Well, it’s no secret that CUPE is partisan with the NDP, and we always have been since the days of Tommy Douglas, but the theme of the convention is to our members and the things that are going to be happening that we’ll be rolling our in the next three to four months. It’s why you should get involved and why politics are very important. We get to choose who the next premier of Newfoundland and Labrador, that’s within our voting rights. Municipally and federally, we’re electing our next employer, that’s who we are bargaining with at the bargaining table. We’re seeing crappy 2%, 8% over 4 years, not even enough to cover inflation, but if we were to elect a more union friendly government that respects the workers and gives them fair increases. Government has no problem spending money on contracting our or bringing agency nurses is. I know that it’s a hot topic, that 36 million dollars, but that’s contracting out the work. Why not take that money and bring it back in? If you were the employer, which Premier Furey is the provincial government’s employee’s employer, why not give more wages to this staff, these employees, that are already employed here in Newfoundland and Labrador? Keep the money here, increase the wages, not send it out to agency nurse who bring it back to Ontario to spend. Keep the money, keep the workers. There’s no shortage of workers. There’s just a shortage of wages. We’re never going to keep workers in jobs if we do not start increase the wages.
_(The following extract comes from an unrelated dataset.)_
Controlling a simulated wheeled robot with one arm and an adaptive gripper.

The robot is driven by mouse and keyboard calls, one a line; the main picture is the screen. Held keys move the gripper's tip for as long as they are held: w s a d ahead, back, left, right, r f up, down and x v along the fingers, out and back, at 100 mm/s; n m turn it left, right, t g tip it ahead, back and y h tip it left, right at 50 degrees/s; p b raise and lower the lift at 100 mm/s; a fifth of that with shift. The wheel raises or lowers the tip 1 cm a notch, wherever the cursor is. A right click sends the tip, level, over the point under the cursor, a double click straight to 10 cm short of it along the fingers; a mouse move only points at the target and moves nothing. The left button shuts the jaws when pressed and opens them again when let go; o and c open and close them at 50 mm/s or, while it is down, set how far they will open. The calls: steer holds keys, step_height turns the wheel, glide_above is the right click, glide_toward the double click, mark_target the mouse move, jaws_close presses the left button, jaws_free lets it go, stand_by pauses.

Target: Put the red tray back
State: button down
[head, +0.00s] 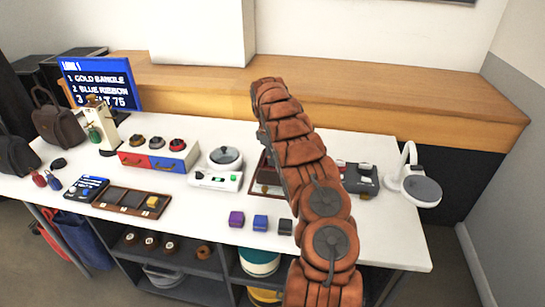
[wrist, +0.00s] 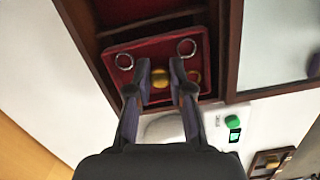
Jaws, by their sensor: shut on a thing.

And that is certainly a point being made all across the country and the myth in Newfoundland and Labrador, I think, is getting cracked that people just come home because they love living at home. Well, they also like to be paid. We’ll leave it there, Sherry. I appreciate the time, thank you for making it on. I’m glad you guys had a good convention. Thank you.

Thank you. I’d like to say one more thing. Happy Nursing Week to all the registered nurses, nurse practitioners, licensed practical nurses, and personal care attendants. Have a happy Nursing Week and thank you for everything that you do!